Il lungo stelo che sostiene la corolla bianca che iridescente sfuma nel rosa. Il verde brillante delle foglie che spuntano dalla sabbia.
È nel deserto più antico del mondo, in Namibia, che l’incantesimo si ripete.
Nulla è ineluttabile, neanche in un deserto arido da 80 milioni di anni e le piogge quando arrivano portano la meraviglia e l’incanto di una fioritura sconfinata.
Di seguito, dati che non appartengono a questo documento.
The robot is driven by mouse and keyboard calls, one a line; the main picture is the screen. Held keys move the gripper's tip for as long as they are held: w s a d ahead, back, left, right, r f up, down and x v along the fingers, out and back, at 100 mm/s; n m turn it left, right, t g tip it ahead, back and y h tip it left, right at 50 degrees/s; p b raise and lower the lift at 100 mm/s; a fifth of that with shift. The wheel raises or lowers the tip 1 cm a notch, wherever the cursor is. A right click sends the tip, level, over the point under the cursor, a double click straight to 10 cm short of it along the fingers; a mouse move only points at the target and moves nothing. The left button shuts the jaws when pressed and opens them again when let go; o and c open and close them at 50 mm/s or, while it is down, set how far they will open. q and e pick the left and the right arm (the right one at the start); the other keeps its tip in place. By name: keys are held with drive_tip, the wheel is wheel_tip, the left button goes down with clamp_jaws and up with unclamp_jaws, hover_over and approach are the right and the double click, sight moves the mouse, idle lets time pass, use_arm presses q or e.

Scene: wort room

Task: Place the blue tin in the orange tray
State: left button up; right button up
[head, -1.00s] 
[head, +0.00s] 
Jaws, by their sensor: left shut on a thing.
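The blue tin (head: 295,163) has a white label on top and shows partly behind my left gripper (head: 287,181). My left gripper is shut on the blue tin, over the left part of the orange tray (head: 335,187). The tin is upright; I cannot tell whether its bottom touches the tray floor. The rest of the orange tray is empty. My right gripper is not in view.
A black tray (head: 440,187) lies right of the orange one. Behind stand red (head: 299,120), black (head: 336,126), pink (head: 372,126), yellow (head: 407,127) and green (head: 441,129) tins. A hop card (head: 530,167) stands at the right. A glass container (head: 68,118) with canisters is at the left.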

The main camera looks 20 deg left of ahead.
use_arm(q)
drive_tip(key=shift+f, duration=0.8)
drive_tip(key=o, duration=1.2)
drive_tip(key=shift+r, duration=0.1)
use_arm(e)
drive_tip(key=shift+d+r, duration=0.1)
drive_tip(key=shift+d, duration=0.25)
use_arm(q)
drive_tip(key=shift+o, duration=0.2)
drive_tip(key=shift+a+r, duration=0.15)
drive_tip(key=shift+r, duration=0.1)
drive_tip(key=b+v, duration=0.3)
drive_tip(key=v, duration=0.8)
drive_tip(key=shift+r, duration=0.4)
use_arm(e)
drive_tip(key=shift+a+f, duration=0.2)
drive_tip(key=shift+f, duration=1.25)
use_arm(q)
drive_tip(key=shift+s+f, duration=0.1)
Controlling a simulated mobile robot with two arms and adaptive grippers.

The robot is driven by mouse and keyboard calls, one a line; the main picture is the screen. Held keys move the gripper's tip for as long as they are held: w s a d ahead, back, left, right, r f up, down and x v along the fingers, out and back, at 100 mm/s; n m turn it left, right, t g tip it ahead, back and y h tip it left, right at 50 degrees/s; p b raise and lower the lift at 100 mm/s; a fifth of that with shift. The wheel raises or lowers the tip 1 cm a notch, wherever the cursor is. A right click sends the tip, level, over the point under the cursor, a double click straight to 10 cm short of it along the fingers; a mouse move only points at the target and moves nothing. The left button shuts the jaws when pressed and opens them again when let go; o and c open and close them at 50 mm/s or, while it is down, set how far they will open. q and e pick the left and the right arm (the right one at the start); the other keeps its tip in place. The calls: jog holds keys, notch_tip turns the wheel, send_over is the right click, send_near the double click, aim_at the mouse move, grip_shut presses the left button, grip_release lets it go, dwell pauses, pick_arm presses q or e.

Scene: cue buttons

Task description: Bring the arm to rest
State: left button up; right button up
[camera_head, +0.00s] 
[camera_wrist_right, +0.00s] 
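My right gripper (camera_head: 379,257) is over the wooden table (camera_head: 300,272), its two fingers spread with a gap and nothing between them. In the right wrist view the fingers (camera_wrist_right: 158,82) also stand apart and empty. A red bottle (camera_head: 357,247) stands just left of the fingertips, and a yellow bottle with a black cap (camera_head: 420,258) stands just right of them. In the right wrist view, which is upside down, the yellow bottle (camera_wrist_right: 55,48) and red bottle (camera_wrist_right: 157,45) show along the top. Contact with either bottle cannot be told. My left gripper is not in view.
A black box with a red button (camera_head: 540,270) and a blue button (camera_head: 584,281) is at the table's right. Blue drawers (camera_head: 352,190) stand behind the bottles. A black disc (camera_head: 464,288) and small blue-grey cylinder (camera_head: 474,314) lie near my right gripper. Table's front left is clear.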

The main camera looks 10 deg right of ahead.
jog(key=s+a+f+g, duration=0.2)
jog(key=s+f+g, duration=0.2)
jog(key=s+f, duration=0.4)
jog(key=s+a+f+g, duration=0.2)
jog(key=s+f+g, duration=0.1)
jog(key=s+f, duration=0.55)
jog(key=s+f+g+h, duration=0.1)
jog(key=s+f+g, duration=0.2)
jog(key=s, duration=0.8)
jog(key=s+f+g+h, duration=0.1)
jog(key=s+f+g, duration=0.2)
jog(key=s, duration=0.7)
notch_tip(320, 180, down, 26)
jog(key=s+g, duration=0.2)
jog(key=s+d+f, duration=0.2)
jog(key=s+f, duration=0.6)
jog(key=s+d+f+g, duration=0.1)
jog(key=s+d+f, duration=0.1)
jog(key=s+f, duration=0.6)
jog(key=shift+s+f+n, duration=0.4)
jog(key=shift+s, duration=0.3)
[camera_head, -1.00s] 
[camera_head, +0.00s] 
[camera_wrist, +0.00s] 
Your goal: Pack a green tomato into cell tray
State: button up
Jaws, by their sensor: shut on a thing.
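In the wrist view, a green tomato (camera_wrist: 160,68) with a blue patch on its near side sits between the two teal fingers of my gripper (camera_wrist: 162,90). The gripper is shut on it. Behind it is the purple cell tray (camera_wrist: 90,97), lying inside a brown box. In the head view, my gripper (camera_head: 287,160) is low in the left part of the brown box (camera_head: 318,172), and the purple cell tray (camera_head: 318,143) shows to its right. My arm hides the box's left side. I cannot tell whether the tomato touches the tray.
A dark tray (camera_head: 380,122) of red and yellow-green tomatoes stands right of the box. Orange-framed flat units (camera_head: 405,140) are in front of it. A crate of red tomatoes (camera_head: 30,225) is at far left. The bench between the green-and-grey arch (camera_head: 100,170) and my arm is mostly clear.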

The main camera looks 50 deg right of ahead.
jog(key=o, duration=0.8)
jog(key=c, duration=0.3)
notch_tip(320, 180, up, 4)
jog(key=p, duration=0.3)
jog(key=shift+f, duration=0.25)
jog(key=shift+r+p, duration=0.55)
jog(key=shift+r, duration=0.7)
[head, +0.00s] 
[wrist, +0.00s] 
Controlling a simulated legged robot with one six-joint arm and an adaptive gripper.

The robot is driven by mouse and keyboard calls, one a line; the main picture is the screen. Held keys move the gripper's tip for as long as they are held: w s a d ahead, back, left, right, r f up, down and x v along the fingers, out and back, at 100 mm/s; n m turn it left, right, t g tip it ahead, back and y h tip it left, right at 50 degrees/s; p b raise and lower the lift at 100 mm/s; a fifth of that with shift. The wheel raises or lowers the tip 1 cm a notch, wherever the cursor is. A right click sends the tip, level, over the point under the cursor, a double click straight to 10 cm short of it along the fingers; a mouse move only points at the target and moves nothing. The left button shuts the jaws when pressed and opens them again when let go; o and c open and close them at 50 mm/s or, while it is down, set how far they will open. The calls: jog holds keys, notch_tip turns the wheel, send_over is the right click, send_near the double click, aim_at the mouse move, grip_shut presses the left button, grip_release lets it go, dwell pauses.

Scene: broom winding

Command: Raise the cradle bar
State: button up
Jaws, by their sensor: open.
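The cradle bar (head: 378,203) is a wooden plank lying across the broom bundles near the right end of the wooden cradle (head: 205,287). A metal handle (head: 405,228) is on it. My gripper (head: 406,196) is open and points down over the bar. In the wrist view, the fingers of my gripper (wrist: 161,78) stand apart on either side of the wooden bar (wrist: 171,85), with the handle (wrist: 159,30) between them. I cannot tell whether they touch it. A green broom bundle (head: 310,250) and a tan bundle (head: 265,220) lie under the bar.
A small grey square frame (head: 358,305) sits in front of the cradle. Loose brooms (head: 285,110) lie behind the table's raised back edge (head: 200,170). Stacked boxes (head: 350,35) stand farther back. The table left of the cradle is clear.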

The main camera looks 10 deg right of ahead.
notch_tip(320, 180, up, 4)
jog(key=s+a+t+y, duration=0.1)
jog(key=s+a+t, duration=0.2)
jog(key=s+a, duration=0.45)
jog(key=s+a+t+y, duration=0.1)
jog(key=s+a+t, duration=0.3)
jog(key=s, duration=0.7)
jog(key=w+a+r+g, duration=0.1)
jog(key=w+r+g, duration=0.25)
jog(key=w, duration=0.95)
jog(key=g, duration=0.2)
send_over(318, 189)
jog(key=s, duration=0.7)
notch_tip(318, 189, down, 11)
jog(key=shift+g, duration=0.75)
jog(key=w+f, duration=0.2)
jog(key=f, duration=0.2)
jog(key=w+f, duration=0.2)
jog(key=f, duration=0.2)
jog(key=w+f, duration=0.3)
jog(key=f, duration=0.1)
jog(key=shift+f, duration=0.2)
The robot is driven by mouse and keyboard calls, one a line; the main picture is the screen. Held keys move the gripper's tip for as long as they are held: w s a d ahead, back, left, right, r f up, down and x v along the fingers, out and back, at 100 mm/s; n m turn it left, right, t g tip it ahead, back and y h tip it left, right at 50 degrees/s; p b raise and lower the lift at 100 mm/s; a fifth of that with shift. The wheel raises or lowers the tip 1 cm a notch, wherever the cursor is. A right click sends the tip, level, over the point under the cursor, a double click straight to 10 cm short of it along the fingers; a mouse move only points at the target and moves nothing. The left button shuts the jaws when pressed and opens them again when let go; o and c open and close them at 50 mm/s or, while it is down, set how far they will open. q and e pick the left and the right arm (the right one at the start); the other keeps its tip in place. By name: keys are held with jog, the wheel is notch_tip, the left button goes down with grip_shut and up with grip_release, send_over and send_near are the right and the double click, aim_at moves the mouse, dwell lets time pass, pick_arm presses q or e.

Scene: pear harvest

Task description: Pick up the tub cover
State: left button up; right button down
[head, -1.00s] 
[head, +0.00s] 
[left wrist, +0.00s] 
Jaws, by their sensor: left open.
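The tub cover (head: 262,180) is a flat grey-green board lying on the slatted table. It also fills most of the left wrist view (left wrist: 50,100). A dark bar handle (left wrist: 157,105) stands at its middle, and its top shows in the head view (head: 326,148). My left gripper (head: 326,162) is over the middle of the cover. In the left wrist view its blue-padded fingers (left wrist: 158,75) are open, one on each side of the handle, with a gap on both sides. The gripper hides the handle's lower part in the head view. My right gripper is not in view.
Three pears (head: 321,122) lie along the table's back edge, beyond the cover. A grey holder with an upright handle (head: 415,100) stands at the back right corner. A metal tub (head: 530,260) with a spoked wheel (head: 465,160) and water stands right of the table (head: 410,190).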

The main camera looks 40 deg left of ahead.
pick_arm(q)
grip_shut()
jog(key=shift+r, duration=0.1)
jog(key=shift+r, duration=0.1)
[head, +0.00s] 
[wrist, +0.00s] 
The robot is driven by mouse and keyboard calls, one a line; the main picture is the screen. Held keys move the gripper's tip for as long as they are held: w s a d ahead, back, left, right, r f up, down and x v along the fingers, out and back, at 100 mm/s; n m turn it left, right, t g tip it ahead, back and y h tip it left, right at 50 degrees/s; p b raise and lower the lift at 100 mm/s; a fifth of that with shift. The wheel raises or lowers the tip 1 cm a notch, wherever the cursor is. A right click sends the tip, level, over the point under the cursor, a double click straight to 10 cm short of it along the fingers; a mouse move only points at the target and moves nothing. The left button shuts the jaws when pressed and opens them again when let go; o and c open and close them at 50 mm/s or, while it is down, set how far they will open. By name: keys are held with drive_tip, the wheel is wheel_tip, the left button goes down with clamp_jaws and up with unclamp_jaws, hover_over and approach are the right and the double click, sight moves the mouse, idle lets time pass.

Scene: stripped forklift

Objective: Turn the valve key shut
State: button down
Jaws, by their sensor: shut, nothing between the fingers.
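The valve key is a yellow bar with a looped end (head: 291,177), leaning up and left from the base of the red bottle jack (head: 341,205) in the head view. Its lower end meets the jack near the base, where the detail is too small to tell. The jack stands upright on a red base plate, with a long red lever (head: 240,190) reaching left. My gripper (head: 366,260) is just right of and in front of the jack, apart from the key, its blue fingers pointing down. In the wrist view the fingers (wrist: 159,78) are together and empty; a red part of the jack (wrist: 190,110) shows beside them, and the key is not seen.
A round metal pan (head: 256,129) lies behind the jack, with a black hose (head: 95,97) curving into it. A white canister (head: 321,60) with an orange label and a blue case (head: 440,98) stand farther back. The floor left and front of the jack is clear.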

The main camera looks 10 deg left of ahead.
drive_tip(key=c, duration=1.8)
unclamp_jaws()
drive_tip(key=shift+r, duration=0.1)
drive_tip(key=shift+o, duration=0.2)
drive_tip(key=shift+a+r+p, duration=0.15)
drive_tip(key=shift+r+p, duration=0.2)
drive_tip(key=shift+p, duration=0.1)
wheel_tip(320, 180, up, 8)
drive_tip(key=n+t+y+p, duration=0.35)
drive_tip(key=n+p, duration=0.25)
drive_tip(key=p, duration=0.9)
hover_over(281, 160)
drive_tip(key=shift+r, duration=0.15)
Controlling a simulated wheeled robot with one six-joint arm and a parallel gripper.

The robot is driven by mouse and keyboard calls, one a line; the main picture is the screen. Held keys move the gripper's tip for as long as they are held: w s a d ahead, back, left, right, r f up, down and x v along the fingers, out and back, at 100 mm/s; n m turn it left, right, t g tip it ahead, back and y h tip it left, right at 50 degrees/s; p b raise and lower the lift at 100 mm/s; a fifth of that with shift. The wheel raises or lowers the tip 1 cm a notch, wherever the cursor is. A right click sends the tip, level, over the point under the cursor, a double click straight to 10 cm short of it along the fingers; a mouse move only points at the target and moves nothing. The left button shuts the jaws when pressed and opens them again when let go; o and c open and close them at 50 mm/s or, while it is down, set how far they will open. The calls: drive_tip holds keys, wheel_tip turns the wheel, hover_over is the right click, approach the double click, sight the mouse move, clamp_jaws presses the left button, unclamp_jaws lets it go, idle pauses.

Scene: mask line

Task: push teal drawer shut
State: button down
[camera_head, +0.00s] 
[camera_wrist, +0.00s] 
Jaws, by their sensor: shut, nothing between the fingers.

L’ultima volta è accaduto tre anni fa quando i gigli di Sandohof sono fioriti a milioni, 770 ettari di petali e foglie che di notte profumano l’aria sino al cielo.
Lo stupore porta via le parole, “Meravigliosa è la forza dei deserti d’Oriente fatti di pietre, di sabbia e di sole, dove anche l’uomo più gretto capisce la propria pochezza di fronte alla vastità del creato e agli abissi dell’eternità” riuscì a dire Dino Buzzati di questo incanto che rende piccoli e induce a credere al sogno, all’impossibile, ad uno spettacolo dalle probabilità risibili che eppure appare, si ripete, per ricordare la magia e l’incanto di ciò che vive tra cielo e terra. La meraviglia è qui, per chi sa vederla e cercarla, in una lingua di terra arsa dal sole di 2000 chilometri nella zona orientale dove continuano ad apparire i cerchi delle fate, anelli di erba Stipagrostis che circondano il nulla. Grandi sino a 12 metri appaiono, vivono nell’impossibilità di un deserto anche sino a 75 anni e poi scompaiono per riapparire altrove. Gli himba del nord del Paese credono sia l’impronta del Dio Mukuru che porta la pioggia e guarisce gli infermi, altri credano sia il respiro velenoso di un drago. La scienza ancora non ha una risposta. Può solo ammettere che accade.
Un fiore nel deserto e un cerchio di fata, memento di quanto tutto, anche se impossibile, accade.